> [Your task]: Quote every line from the top of the listing down to and including the line that contains "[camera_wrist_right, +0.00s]".

>>>

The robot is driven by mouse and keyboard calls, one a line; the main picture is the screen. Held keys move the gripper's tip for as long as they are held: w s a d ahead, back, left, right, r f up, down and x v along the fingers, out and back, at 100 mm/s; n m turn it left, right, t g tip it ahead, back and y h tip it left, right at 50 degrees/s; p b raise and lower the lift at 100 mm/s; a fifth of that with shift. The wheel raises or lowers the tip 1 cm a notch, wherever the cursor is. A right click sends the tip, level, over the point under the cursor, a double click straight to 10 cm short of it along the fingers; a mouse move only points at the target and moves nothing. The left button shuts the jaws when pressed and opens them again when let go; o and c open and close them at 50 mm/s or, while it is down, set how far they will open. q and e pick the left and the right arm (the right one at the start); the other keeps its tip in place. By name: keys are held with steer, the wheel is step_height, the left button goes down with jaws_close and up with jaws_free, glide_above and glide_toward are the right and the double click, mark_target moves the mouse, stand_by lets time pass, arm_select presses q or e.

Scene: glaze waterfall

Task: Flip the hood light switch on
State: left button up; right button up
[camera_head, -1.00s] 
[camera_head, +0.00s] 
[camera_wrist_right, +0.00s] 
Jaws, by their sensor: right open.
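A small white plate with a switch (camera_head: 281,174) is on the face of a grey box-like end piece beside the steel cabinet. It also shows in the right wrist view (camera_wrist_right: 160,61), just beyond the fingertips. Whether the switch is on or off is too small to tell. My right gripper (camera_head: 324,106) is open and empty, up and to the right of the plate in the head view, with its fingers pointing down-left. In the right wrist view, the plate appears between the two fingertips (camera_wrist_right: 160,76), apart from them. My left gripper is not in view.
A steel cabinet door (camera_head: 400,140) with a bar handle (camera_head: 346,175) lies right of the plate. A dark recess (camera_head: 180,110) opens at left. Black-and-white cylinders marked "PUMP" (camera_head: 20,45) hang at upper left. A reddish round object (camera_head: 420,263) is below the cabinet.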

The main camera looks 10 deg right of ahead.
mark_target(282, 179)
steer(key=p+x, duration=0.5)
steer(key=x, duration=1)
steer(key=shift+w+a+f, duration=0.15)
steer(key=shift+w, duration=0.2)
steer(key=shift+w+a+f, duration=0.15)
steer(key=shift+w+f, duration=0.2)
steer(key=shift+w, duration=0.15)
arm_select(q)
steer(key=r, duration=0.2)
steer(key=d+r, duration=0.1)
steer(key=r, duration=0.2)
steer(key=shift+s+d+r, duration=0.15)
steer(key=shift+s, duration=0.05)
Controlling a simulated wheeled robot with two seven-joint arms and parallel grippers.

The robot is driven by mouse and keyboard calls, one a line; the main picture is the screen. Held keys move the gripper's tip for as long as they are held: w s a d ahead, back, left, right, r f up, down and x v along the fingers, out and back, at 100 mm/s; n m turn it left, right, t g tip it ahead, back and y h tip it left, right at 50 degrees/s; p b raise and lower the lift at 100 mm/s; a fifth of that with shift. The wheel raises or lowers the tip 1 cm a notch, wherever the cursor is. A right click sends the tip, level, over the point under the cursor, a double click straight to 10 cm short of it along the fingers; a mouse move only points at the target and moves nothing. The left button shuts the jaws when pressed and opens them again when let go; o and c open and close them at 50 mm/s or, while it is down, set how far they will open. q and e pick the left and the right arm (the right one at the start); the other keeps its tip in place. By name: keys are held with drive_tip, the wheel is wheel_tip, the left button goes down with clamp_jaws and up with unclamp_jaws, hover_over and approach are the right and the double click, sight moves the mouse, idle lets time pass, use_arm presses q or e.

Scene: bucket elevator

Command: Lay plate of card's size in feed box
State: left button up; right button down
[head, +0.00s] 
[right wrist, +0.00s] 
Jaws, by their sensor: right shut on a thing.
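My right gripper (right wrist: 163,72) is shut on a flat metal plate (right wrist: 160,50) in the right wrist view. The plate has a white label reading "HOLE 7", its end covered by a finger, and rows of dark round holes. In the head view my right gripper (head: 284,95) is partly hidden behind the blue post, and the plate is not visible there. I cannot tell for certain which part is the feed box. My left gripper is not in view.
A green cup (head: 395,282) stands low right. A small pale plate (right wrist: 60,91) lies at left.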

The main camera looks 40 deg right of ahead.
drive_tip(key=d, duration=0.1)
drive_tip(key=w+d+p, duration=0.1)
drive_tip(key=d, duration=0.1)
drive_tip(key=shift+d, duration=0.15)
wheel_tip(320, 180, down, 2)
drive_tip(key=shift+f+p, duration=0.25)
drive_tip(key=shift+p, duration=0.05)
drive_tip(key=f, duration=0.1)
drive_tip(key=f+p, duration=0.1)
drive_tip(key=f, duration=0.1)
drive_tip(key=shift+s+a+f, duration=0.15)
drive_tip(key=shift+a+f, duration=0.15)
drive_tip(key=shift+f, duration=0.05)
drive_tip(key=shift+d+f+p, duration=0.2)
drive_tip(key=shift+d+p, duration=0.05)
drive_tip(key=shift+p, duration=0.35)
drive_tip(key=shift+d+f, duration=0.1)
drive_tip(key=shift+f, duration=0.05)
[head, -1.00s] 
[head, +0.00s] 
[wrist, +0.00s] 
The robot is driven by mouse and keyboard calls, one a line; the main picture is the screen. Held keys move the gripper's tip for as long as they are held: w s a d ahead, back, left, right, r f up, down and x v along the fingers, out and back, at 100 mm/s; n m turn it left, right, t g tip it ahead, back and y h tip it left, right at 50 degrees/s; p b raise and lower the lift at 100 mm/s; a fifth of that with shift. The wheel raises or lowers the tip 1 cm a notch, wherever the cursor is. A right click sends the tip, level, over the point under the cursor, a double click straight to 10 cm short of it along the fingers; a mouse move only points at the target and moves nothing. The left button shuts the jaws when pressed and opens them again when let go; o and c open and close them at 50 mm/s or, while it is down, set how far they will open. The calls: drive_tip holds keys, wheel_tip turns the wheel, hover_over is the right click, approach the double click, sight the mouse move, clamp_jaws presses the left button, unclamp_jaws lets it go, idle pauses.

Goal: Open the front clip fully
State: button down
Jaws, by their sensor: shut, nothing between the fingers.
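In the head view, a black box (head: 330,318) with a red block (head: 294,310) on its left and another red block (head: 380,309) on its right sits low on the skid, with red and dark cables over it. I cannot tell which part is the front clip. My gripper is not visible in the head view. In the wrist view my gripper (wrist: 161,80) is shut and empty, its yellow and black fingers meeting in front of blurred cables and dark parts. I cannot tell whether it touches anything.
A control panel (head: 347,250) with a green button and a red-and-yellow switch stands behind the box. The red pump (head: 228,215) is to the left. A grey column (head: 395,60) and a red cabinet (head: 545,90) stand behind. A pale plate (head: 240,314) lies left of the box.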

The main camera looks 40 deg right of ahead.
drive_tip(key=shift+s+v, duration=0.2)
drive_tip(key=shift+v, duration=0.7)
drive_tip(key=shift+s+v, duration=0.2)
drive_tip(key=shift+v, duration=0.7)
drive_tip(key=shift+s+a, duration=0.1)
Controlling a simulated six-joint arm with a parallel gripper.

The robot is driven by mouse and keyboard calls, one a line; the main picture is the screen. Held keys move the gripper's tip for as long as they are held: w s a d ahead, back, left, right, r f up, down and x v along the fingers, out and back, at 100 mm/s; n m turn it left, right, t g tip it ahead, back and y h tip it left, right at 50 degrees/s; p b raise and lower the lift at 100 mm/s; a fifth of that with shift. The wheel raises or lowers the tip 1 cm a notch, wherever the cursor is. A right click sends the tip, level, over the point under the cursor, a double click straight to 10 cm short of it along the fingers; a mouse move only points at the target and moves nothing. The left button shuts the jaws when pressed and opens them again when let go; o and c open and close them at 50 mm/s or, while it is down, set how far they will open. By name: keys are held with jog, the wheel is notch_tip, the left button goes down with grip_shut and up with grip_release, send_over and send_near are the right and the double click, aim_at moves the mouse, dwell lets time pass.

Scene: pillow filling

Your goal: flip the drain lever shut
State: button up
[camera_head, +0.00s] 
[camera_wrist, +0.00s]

<<<

> [Answer]:
The robot is driven by mouse and keyboard calls, one a line; the main picture is the screen. Held keys move the gripper's tip for as long as they are held: w s a d ahead, back, left, right, r f up, down and x v along the fingers, out and back, at 100 mm/s; n m turn it left, right, t g tip it ahead, back and y h tip it left, right at 50 degrees/s; p b raise and lower the lift at 100 mm/s; a fifth of that with shift. The wheel raises or lowers the tip 1 cm a notch, wherever the cursor is. A right click sends the tip, level, over the point under the cursor, a double click straight to 10 cm short of it along the fingers; a mouse move only points at the target and moves nothing. The left button shuts the jaws when pressed and opens them again when let go; o and c open and close them at 50 mm/s or, while it is down, set how far they will open. q and e pick the left and the right arm (the right one at the start); the other keeps its tip in place. By name: keys are held with steer, the wheel is step_height, the left button goes down with jaws_close and up with jaws_free, glide_above and glide_toward are the right and the double click, mark_target moves the mouse, stand_by lets time pass, arm_select presses q or e.

Scene: glaze waterfall

Task: Flip the hood light switch on
State: left button up; right button up
[camera_head, -1.00s] 
[camera_head, +0.00s] 
[camera_wrist_right, +0.00s] 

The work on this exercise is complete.